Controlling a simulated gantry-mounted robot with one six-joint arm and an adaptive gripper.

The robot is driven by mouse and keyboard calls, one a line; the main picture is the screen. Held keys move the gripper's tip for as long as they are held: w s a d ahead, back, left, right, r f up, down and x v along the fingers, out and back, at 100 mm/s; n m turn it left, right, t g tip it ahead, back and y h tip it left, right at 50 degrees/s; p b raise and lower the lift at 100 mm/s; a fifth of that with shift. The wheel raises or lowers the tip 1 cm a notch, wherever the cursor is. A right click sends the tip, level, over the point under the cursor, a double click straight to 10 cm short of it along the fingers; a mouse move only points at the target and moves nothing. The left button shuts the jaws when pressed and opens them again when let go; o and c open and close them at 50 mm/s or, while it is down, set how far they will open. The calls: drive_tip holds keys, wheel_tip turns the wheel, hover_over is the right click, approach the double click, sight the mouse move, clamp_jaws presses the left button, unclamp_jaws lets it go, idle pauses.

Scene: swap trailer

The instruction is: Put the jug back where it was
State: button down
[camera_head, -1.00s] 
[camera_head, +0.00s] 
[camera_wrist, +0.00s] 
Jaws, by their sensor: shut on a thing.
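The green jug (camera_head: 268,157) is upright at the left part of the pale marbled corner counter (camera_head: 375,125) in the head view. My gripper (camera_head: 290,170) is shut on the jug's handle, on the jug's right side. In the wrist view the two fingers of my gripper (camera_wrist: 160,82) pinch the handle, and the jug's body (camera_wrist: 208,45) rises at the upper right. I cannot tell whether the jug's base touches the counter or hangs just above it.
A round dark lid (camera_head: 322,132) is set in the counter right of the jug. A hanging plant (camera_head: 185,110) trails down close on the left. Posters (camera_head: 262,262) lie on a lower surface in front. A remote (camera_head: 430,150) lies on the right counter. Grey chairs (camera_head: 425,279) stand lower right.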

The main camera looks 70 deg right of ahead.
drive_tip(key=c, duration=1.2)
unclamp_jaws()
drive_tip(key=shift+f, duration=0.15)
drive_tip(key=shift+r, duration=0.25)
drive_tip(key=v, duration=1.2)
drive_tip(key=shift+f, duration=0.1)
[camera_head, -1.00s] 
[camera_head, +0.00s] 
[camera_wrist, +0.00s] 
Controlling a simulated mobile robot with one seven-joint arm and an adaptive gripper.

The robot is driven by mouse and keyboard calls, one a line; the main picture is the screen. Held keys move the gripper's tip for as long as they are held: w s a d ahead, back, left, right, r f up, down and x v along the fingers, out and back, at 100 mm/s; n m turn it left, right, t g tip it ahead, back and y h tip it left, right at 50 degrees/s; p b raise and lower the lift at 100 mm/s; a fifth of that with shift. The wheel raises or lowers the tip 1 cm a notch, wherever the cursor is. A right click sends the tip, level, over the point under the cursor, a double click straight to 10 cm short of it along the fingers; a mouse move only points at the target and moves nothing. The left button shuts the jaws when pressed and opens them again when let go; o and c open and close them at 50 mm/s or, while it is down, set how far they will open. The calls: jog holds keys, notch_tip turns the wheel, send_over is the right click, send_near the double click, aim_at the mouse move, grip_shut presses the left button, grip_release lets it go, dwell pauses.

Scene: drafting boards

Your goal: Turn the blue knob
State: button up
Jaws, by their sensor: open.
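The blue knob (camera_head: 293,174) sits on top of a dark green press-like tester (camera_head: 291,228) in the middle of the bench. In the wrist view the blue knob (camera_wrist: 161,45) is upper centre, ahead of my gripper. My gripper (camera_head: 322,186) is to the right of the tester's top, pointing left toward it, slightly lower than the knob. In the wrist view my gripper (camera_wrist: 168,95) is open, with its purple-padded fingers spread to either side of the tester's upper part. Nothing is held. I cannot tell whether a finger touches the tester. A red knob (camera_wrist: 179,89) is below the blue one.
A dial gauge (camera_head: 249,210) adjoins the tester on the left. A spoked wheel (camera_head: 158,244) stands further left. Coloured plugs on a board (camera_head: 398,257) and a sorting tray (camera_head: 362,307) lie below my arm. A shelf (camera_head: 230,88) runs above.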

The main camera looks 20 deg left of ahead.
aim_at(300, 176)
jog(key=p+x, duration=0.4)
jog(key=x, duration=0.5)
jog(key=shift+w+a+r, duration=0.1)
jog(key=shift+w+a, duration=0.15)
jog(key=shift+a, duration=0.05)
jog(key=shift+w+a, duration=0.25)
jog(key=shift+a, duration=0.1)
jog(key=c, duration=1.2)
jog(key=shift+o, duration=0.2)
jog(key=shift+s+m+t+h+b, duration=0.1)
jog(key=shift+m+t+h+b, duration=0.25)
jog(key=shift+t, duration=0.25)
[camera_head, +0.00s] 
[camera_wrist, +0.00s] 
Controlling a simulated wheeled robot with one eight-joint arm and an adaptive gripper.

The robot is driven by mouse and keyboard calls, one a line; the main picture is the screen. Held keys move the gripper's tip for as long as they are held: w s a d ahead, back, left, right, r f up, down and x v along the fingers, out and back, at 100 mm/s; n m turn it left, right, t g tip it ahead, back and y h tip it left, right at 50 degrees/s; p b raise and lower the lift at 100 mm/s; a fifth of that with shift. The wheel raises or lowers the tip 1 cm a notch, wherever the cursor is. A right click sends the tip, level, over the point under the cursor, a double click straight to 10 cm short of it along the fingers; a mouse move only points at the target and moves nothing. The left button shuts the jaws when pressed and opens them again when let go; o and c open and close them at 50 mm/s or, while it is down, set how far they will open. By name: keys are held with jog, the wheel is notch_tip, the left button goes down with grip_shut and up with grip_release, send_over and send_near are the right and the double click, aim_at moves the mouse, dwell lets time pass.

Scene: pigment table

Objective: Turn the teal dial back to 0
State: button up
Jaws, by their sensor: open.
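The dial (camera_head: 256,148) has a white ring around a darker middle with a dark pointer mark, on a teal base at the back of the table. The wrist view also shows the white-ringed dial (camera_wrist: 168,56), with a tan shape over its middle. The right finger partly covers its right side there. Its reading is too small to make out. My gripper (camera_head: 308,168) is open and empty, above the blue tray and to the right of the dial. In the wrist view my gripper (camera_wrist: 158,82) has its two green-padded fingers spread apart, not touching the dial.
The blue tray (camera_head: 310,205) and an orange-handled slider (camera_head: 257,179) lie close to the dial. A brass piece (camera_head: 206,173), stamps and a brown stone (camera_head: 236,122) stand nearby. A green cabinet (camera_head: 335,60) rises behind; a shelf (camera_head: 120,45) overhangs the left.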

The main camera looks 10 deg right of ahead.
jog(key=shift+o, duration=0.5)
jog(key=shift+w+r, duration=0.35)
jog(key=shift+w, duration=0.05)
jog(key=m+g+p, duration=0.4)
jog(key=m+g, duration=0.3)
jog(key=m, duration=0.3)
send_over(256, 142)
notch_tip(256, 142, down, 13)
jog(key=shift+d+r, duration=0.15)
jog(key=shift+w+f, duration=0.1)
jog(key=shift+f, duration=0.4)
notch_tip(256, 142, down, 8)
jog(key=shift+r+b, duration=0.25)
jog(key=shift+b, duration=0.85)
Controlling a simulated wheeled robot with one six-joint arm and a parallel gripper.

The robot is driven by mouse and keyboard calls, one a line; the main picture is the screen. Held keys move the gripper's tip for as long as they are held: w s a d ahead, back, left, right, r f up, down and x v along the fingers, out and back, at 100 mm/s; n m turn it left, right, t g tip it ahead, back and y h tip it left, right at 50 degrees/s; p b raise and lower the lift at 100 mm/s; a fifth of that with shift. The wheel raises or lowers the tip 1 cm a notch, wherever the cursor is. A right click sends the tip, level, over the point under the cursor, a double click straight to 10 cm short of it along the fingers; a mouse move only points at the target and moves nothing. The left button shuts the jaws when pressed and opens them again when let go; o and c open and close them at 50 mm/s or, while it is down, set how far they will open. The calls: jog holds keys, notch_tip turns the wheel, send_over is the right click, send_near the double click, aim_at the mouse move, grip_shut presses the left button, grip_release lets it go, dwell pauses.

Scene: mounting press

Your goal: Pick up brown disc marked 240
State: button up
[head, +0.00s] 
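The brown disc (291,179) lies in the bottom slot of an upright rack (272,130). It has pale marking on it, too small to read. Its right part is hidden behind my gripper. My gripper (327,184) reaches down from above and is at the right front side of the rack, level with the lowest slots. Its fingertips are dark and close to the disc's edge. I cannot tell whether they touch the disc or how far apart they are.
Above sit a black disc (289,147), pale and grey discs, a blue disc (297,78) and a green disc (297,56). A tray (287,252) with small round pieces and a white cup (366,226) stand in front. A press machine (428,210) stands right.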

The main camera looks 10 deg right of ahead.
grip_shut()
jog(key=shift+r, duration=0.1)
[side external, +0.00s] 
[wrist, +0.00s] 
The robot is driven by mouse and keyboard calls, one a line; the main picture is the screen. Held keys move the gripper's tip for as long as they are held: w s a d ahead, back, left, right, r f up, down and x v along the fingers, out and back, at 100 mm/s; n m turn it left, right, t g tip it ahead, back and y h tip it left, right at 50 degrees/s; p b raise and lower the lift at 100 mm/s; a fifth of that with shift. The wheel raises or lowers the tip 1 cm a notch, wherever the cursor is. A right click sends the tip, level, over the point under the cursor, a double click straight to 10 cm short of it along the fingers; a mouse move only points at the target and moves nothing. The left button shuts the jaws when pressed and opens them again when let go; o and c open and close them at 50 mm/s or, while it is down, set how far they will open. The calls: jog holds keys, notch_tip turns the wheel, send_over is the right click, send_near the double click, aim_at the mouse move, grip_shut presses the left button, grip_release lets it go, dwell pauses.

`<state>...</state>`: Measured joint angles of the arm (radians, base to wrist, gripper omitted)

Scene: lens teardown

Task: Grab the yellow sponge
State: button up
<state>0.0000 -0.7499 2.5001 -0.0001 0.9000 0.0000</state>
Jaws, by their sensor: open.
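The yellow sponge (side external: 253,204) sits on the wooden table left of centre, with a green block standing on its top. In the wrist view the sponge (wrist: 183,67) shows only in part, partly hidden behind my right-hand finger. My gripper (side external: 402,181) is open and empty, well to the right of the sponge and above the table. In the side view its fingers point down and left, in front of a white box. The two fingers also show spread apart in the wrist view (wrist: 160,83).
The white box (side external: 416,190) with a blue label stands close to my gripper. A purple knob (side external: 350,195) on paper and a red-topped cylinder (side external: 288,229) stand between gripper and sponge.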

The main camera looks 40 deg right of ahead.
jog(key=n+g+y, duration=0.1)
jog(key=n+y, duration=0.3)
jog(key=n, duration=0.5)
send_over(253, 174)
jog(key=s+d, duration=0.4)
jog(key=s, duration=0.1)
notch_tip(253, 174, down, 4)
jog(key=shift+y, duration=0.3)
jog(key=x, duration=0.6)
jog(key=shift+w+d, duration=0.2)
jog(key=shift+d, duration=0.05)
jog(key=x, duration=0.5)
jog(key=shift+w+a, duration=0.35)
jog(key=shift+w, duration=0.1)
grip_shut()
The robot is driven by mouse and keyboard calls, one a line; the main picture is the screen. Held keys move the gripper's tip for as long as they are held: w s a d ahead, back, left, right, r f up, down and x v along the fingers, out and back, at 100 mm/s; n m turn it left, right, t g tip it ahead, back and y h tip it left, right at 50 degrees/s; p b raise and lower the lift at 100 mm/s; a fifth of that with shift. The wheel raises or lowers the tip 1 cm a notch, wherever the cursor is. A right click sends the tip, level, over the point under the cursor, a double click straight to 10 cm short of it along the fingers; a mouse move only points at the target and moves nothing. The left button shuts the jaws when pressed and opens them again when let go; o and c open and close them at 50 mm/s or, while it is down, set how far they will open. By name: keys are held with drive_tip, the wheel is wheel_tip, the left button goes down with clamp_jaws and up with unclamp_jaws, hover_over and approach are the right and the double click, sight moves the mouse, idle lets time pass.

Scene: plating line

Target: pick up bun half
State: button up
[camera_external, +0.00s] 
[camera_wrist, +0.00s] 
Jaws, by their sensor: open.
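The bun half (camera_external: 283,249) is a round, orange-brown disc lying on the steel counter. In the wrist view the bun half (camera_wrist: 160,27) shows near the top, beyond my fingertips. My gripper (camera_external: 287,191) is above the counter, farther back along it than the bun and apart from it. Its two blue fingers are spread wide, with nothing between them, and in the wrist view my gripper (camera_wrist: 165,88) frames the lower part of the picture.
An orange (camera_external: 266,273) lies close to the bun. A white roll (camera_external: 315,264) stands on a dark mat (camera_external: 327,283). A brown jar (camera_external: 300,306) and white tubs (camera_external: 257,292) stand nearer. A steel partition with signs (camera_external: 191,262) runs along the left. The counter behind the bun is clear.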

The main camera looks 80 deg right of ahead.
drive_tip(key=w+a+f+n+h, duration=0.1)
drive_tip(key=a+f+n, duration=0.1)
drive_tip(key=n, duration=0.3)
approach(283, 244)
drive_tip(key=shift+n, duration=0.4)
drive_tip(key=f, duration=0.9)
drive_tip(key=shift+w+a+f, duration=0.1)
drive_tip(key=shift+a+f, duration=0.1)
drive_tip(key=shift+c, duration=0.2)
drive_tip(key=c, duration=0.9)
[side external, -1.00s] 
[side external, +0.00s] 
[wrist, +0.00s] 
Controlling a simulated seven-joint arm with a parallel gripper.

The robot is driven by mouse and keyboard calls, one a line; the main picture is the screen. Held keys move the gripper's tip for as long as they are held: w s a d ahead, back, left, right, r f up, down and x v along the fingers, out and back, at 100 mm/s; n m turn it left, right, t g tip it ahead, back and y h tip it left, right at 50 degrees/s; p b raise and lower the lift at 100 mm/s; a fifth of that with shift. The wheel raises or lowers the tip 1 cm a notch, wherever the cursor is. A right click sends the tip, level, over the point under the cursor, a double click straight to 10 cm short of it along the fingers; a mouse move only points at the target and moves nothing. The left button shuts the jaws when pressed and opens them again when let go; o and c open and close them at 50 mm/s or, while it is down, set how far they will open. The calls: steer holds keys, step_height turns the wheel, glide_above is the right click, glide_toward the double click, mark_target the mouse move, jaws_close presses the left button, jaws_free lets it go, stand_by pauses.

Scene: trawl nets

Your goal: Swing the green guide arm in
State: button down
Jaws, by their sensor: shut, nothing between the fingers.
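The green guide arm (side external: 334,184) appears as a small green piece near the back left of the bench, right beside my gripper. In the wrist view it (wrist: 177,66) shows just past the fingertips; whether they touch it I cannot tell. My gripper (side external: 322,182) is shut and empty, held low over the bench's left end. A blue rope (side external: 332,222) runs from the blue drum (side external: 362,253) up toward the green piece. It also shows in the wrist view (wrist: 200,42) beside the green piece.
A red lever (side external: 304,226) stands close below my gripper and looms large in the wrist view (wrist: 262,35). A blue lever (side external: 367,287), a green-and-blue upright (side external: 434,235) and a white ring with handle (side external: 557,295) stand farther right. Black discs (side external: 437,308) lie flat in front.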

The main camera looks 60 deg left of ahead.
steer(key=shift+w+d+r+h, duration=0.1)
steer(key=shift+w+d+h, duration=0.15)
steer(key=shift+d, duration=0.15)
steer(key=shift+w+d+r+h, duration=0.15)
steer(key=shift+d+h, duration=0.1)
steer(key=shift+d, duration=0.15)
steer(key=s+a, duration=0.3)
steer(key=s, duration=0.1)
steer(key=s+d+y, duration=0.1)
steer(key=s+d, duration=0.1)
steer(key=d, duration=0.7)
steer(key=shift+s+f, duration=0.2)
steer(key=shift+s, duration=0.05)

_____

[What you should do] Only the lines from the line with "[side external, -1.00s]" to the line with "Controlling a simulated seven-joint", inclusive, are to be printed, exactly as they appear.

[Task result]
[side external, -1.00s] 
[side external, +0.00s] 
[wrist, +0.00s] 
Controlling a simulated seven-joint arm with a parallel gripper.

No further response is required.